Exercise task
Leave out the pictures and restate the rest of the data exactly.

Supplied material

☆ ☆ ☆ ☆ ☆ ☆ ☆

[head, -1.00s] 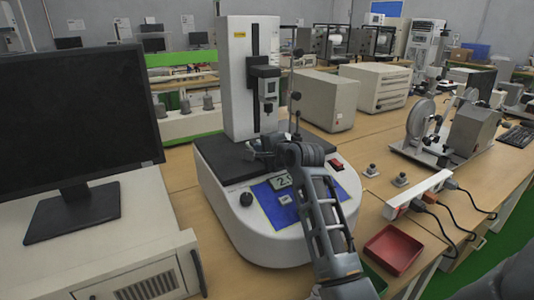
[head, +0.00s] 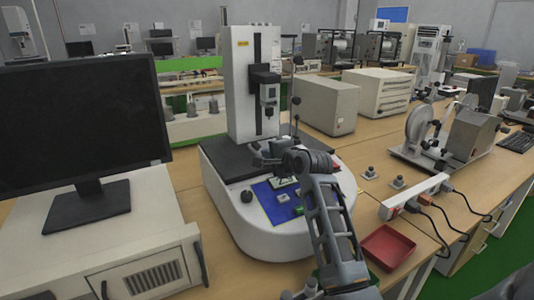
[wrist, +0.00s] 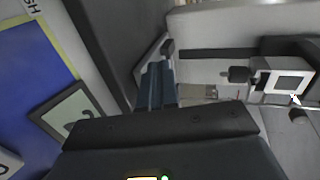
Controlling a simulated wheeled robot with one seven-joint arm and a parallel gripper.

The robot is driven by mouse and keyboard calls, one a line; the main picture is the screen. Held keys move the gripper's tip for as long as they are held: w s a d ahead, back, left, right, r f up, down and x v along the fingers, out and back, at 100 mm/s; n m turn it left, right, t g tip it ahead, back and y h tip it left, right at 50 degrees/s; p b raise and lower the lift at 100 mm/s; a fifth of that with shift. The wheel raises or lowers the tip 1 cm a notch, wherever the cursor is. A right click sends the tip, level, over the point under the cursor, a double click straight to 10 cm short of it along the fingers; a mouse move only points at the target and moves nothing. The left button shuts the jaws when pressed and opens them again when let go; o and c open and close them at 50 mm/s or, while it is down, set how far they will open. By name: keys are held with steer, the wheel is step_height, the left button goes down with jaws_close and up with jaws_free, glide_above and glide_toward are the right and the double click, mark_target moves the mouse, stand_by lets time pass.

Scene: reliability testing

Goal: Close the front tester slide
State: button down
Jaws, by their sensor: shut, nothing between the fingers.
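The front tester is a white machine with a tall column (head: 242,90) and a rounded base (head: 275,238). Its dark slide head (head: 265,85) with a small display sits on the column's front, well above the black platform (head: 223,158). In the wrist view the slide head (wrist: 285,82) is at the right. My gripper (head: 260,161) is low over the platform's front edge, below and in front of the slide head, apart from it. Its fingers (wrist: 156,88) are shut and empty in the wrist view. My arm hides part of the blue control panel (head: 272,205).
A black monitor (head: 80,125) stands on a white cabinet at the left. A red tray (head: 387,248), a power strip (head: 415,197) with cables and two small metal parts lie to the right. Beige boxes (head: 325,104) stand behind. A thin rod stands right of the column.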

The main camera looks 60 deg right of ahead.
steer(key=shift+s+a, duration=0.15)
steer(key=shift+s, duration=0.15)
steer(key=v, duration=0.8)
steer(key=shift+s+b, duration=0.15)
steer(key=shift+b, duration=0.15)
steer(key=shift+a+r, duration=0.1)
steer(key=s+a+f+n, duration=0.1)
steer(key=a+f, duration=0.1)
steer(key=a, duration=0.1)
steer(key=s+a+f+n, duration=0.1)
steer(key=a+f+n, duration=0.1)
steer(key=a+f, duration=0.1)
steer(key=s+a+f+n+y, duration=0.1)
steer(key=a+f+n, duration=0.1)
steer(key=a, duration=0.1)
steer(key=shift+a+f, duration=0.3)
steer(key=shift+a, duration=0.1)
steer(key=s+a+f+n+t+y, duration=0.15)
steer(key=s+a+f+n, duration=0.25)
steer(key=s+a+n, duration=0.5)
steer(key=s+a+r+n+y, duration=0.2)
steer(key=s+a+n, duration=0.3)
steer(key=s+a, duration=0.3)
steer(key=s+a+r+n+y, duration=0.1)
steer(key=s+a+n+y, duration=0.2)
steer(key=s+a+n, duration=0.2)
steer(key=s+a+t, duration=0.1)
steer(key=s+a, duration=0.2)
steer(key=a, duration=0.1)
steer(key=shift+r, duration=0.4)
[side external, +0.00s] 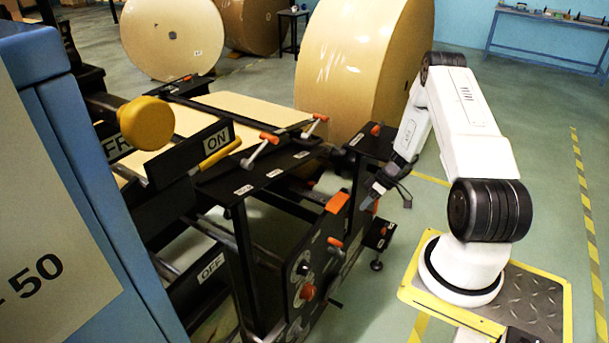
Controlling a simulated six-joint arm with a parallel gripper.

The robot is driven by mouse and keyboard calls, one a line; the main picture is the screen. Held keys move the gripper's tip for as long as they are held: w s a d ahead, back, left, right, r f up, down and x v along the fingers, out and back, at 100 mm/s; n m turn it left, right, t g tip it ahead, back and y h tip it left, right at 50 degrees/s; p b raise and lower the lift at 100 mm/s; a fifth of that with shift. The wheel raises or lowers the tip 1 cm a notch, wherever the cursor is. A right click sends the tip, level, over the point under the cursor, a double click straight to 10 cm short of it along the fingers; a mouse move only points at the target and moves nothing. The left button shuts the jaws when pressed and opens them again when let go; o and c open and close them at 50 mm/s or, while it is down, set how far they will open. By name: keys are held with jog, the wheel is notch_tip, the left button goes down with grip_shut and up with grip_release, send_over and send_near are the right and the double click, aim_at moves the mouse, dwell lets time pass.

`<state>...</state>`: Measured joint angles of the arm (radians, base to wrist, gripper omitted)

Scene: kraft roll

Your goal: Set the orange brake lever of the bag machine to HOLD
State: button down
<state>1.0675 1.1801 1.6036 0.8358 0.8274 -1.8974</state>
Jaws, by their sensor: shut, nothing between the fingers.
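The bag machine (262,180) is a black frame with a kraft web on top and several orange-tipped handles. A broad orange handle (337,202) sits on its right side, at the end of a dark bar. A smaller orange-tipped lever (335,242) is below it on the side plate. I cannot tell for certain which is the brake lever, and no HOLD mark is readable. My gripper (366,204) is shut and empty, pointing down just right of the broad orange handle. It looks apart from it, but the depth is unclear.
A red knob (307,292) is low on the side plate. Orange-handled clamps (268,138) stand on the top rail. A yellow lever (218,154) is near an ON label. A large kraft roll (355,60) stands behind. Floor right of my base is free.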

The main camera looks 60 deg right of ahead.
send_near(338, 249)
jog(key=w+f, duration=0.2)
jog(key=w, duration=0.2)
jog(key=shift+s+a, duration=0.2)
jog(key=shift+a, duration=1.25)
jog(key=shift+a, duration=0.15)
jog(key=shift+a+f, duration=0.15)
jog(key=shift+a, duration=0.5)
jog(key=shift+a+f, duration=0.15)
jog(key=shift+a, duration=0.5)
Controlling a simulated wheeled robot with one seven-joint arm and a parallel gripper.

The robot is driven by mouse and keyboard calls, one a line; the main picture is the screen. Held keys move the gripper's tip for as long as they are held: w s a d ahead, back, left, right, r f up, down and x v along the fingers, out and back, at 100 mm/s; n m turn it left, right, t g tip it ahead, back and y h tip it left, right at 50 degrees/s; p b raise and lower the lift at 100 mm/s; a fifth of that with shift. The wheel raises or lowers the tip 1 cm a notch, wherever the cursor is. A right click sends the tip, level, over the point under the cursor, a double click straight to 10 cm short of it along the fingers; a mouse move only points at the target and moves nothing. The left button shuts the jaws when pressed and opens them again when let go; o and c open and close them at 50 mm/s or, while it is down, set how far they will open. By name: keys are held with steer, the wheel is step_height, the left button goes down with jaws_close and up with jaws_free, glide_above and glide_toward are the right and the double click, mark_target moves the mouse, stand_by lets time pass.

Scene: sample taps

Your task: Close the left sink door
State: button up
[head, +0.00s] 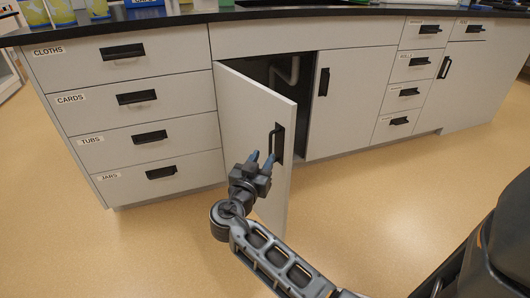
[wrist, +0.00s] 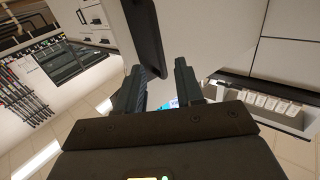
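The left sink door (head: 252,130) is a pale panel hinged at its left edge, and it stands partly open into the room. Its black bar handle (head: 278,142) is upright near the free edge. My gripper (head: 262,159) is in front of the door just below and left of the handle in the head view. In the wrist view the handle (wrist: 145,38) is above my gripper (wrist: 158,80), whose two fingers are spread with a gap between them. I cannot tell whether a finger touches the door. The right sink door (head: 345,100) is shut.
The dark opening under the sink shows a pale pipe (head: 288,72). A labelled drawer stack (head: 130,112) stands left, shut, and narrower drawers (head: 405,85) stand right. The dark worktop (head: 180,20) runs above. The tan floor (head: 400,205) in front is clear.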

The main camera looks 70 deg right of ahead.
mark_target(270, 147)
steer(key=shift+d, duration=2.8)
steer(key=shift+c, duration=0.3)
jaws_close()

☆ ☆ ☆ ☆ ☆ ☆ ☆

Written answer
[head, -1.00s] 
[head, +0.00s] 
[wrist, +0.00s] 
Controlling a simulated wheeled robot with one seven-joint arm and a parallel gripper.

The robot is driven by mouse and keyboard calls, one a line; the main picture is the screen. Held keys move the gripper's tip for as long as they are held: w s a d ahead, back, left, right, r f up, down and x v along the fingers, out and back, at 100 mm/s; n m turn it left, right, t g tip it ahead, back and y h tip it left, right at 50 degrees/s; p b raise and lower the lift at 100 mm/s; a fifth of that with shift. The wheel raises or lowers the tip 1 cm a notch, wherever the cursor is. A right click sends the tip, level, over the point under the cursor, a double click straight to 10 cm short of it along the fingers; a mouse move only points at the target and moves nothing. The left button shuts the jaws when pressed and opens them again when let go; o and c open and close them at 50 mm/s or, while it is down, set how far they will open. By name: keys are held with steer, the wheel is step_height, the left button goes down with jaws_close and up with jaws_free, glide_above and glide_toward are the right and the double click, mark_target moves the mouse, stand_by lets time pass.

Scene: reliability testing

Goal: Close the front tester slide
State: button down
Jaws, by their sensor: shut, nothing between the fingers.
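The front tester is a white machine with a tall column (head: 242,90) and a rounded base (head: 275,238). Its dark slide head (head: 265,85) with a small display sits on the column's front, well above the black platform (head: 223,158). In the wrist view the slide head (wrist: 285,82) is at the right. My gripper (head: 260,161) is low over the platform's front edge, below and in front of the slide head, apart from it. Its fingers (wrist: 156,88) are shut and empty in the wrist view. My arm hides part of the blue control panel (head: 272,205).
A black monitor (head: 80,125) stands on a white cabinet at the left. A red tray (head: 387,248), a power strip (head: 415,197) with cables and two small metal parts lie to the right. Beige boxes (head: 325,104) stand behind. A thin rod stands right of the column.

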The main camera looks 60 deg right of ahead.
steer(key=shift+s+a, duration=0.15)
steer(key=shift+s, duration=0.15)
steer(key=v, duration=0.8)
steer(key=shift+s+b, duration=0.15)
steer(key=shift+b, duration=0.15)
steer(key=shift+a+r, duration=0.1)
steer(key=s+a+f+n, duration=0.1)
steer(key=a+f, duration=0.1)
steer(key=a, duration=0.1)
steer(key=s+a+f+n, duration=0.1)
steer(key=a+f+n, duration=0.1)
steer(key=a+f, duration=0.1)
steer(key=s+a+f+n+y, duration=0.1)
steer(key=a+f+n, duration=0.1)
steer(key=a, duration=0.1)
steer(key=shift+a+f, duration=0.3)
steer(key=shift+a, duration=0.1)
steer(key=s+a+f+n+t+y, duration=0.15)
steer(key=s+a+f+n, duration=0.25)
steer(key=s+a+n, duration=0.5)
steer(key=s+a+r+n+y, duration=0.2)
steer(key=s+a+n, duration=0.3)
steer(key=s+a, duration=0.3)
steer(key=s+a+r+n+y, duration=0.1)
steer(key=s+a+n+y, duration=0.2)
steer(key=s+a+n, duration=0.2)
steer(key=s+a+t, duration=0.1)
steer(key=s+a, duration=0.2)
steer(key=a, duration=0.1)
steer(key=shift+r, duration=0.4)
[side external, +0.00s] 
Controlling a simulated six-joint arm with a parallel gripper.

The robot is driven by mouse and keyboard calls, one a line; the main picture is the screen. Held keys move the gripper's tip for as long as they are held: w s a d ahead, back, left, right, r f up, down and x v along the fingers, out and back, at 100 mm/s; n m turn it left, right, t g tip it ahead, back and y h tip it left, right at 50 degrees/s; p b raise and lower the lift at 100 mm/s; a fifth of that with shift. The wheel raises or lowers the tip 1 cm a notch, wherever the cursor is. A right click sends the tip, level, over the point under the cursor, a double click straight to 10 cm short of it along the fingers; a mouse move only points at the target and moves nothing. The left button shuts the jaws when pressed and opens them again when let go; o and c open and close them at 50 mm/s or, while it is down, set how far they will open. By name: keys are held with jog, the wheel is notch_tip, the left button goes down with grip_shut and up with grip_release, send_over and send_near are the right and the double click, aim_at moves the mouse, dwell lets time pass.

`<state>...</state>`: Measured joint angles of the arm (radians, base to wrist, gripper omitted)

Scene: kraft roll

Your goal: Set the orange brake lever of the bag machine to HOLD
State: button down
<state>1.0675 1.1801 1.6036 0.8358 0.8274 -1.8974</state>
Jaws, by their sensor: shut, nothing between the fingers.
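The bag machine (262,180) is a black frame with a kraft web on top and several orange-tipped handles. A broad orange handle (337,202) sits on its right side, at the end of a dark bar. A smaller orange-tipped lever (335,242) is below it on the side plate. I cannot tell for certain which is the brake lever, and no HOLD mark is readable. My gripper (366,204) is shut and empty, pointing down just right of the broad orange handle. It looks apart from it, but the depth is unclear.
A red knob (307,292) is low on the side plate. Orange-handled clamps (268,138) stand on the top rail. A yellow lever (218,154) is near an ON label. A large kraft roll (355,60) stands behind. Floor right of my base is free.

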The main camera looks 60 deg right of ahead.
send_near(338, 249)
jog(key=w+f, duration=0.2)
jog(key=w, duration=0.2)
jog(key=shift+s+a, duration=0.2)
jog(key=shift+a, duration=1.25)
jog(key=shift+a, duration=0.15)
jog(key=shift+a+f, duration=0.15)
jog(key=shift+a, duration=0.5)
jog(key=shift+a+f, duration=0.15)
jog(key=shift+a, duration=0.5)
Controlling a simulated wheeled robot with one seven-joint arm and a parallel gripper.

The robot is driven by mouse and keyboard calls, one a line; the main picture is the screen. Held keys move the gripper's tip for as long as they are held: w s a d ahead, back, left, right, r f up, down and x v along the fingers, out and back, at 100 mm/s; n m turn it left, right, t g tip it ahead, back and y h tip it left, right at 50 degrees/s; p b raise and lower the lift at 100 mm/s; a fifth of that with shift. The wheel raises or lowers the tip 1 cm a notch, wherever the cursor is. A right click sends the tip, level, over the point under the cursor, a double click straight to 10 cm short of it along the fingers; a mouse move only points at the target and moves nothing. The left button shuts the jaws when pressed and opens them again when let go; o and c open and close them at 50 mm/s or, while it is down, set how far they will open. By name: keys are held with steer, the wheel is step_height, the left button goes down with jaws_close and up with jaws_free, glide_above and glide_toward are the right and the double click, mark_target moves the mouse, stand_by lets time pass.

Scene: sample taps

Your task: Close the left sink door
State: button up
[head, +0.00s] 
[wrist, +0.00s] 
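The left sink door (head: 252,130) is a pale panel hinged at its left edge, and it stands partly open into the room. Its black bar handle (head: 278,142) is upright near the free edge. My gripper (head: 262,159) is in front of the door just below and left of the handle in the head view. In the wrist view the handle (wrist: 145,38) is above my gripper (wrist: 158,80), whose two fingers are spread with a gap between them. I cannot tell whether a finger touches the door. The right sink door (head: 345,100) is shut.
The dark opening under the sink shows a pale pipe (head: 288,72). A labelled drawer stack (head: 130,112) stands left, shut, and narrower drawers (head: 405,85) stand right. The dark worktop (head: 180,20) runs above. The tan floor (head: 400,205) in front is clear.

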The main camera looks 70 deg right of ahead.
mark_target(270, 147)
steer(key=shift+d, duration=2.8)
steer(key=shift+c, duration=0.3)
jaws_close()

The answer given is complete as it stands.